Instruction >>
Reproduce the complete listing without any deviation.

::::

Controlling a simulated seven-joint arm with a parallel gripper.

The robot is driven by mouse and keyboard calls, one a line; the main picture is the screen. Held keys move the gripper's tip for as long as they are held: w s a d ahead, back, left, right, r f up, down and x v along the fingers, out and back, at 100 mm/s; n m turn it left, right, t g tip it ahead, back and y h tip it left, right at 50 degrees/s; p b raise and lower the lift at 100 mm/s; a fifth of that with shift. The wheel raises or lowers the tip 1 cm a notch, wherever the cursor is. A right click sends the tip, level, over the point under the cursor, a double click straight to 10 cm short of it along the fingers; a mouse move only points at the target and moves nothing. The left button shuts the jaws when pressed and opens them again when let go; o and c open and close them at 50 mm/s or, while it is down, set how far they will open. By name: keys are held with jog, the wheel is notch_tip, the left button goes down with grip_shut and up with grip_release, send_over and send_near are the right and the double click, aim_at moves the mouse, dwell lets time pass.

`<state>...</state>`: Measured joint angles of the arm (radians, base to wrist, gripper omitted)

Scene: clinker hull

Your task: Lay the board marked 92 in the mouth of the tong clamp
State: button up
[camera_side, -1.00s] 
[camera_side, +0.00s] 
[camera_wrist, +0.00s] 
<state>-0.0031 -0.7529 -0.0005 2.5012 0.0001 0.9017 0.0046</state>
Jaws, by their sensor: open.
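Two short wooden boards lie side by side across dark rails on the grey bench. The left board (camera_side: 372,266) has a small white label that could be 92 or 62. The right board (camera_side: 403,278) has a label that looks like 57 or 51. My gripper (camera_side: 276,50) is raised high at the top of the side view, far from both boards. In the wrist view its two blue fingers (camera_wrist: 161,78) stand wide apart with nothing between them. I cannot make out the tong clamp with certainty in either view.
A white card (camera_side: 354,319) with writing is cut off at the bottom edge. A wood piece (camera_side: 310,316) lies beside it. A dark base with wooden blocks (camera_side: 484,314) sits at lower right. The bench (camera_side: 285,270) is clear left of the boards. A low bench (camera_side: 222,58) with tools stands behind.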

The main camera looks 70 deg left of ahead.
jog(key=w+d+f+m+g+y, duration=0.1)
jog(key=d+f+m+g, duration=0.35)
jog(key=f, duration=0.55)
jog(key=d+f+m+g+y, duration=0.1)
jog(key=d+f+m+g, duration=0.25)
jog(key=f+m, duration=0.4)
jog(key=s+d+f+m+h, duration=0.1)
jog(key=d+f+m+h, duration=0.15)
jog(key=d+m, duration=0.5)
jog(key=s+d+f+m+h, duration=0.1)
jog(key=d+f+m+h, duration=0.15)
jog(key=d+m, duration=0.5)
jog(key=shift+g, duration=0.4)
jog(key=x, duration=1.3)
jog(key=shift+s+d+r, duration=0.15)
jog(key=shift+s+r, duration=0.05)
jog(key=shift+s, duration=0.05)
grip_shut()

::::

Exercise answer >>
Controlling a simulated seven-joint arm with a parallel gripper.

The robot is driven by mouse and keyboard calls, one a line; the main picture is the screen. Held keys move the gripper's tip for as long as they are held: w s a d ahead, back, left, right, r f up, down and x v along the fingers, out and back, at 100 mm/s; n m turn it left, right, t g tip it ahead, back and y h tip it left, right at 50 degrees/s; p b raise and lower the lift at 100 mm/s; a fifth of that with shift. The wheel raises or lowers the tip 1 cm a notch, wherever the cursor is. A right click sends the tip, level, over the point under the cursor, a double click straight to 10 cm short of it along the fingers; a mouse move only points at the target and moves nothing. The left button shuts the jaws when pressed and opens them again when let go; o and c open and close them at 50 mm/s or, while it is down, set how far they will open. By name: keys are held with jog, the wheel is notch_tip, the left button goes down with grip_shut and up with grip_release, send_over and send_near are the right and the double click, aim_at moves the mouse, dwell lets time pass.

`<state>...</state>`: Measured joint angles of the arm (radians, base to wrist, gripper omitted)

Scene: clinker hull

Your task: Lay the board marked 92 in the mouth of the tong clamp
State: button up
[camera_side, -1.00s] 
[camera_side, +0.00s] 
[camera_wrist, +0.00s] 
<state>-0.0031 -0.7529 -0.0005 2.5012 0.0001 0.9017 0.0046</state>
Jaws, by their sensor: open.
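Two short wooden boards lie side by side across dark rails on the grey bench. The left board (camera_side: 372,266) has a small white label that could be 92 or 62. The right board (camera_side: 403,278) has a label that looks like 57 or 51. My gripper (camera_side: 276,50) is raised high at the top of the side view, far from both boards. In the wrist view its two blue fingers (camera_wrist: 161,78) stand wide apart with nothing between them. I cannot make out the tong clamp with certainty in either view.
A white card (camera_side: 354,319) with writing is cut off at the bottom edge. A wood piece (camera_side: 310,316) lies beside it. A dark base with wooden blocks (camera_side: 484,314) sits at lower right. The bench (camera_side: 285,270) is clear left of the boards. A low bench (camera_side: 222,58) with tools stands behind.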

The main camera looks 70 deg left of ahead.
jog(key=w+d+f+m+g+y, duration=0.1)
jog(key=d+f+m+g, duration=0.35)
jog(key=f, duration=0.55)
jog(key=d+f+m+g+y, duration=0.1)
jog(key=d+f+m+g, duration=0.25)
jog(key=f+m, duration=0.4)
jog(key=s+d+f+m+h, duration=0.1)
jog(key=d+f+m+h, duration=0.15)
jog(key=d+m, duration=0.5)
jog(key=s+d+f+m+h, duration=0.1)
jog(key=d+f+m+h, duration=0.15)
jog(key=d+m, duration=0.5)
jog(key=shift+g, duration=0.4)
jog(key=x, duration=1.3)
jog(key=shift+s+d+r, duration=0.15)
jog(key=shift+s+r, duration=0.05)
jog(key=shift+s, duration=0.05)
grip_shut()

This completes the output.